Data lines
########

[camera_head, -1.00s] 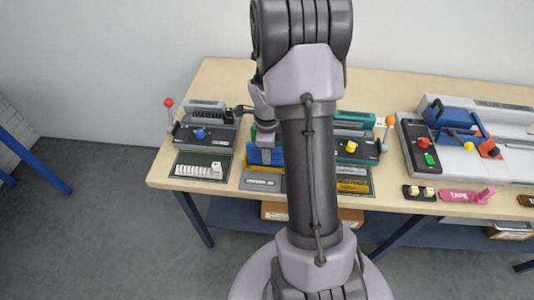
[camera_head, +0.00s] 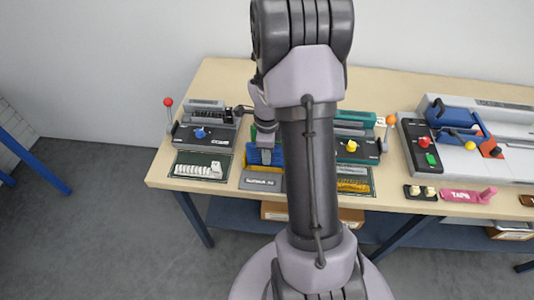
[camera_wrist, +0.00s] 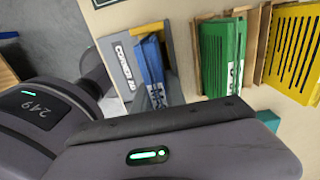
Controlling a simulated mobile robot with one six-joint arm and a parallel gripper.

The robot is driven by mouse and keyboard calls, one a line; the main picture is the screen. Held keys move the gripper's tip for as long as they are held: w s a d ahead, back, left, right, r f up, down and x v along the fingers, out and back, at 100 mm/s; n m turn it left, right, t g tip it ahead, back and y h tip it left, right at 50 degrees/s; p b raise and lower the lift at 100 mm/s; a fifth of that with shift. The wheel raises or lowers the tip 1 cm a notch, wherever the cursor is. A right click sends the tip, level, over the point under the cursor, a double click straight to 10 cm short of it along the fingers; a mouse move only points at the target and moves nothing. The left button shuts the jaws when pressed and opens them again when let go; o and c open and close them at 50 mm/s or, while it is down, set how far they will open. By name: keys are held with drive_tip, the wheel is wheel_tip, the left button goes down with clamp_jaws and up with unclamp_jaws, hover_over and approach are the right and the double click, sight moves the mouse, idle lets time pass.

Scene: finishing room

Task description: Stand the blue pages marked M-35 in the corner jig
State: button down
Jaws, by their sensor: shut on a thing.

########

Problem to work on
Exclude the images and reproduce the remaining data exactly.

Solution for this exercise
[camera_head, -1.00s] 
[camera_head, +0.00s] 
[camera_wrist, +0.00s] 
Controlling a simulated mobile robot with one six-joint arm and a parallel gripper.

The robot is driven by mouse and keyboard calls, one a line; the main picture is the screen. Held keys move the gripper's tip for as long as they are held: w s a d ahead, back, left, right, r f up, down and x v along the fingers, out and back, at 100 mm/s; n m turn it left, right, t g tip it ahead, back and y h tip it left, right at 50 degrees/s; p b raise and lower the lift at 100 mm/s; a fifth of that with shift. The wheel raises or lowers the tip 1 cm a notch, wherever the cursor is. A right click sends the tip, level, over the point under the cursor, a double click straight to 10 cm short of it along the fingers; a mouse move only points at the target and moves nothing. The left button shuts the jaws when pressed and opens them again when let go; o and c open and close them at 50 mm/s or, while it is down, set how far they will open. By name: keys are held with drive_tip, the wheel is wheel_tip, the left button goes down with clamp_jaws and up with unclamp_jaws, hover_over and approach are the right and the double click, sight moves the mouse, idle lets time pass.

Scene: finishing room

Task description: Stand the blue pages marked M-35 in the corner jig
State: button down
Jaws, by their sensor: shut on a thing.

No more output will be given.